STATED PROBLEM =>
What is the number of lines in the data that hold the string "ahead"? Reply with that number only.
— Start —
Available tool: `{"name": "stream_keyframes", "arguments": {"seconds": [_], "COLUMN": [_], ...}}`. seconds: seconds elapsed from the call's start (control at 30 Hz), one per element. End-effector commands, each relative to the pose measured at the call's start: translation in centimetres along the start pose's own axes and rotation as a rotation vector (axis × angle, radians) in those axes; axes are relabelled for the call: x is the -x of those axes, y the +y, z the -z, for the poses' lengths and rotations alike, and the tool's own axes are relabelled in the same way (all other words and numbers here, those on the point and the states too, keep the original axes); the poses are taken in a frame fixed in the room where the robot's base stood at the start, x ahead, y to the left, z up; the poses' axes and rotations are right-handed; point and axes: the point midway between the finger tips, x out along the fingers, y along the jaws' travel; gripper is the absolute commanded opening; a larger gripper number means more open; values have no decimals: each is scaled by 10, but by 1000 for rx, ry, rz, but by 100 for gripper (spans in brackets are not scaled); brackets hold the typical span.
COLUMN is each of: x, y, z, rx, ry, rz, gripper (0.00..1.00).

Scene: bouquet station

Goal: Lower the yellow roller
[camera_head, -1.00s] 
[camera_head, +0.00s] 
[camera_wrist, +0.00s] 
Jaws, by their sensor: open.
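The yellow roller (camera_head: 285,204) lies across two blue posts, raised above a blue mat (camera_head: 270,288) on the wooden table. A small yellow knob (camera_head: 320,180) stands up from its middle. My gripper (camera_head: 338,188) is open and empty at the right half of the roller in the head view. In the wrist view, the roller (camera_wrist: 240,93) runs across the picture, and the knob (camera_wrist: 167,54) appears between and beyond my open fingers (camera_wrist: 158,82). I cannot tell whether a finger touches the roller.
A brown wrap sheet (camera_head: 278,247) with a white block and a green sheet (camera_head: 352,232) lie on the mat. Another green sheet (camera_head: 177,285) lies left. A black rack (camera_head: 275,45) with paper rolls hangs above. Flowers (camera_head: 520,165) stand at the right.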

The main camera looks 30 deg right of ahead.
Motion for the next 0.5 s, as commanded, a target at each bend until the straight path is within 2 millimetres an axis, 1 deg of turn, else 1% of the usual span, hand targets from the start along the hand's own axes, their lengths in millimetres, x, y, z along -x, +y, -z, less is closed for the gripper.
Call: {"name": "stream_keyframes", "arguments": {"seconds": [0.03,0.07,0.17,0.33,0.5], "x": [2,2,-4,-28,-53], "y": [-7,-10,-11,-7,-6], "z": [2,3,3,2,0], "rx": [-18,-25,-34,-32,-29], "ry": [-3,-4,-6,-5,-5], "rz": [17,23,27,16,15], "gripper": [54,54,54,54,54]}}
— End —
THE RESPONSE =>
2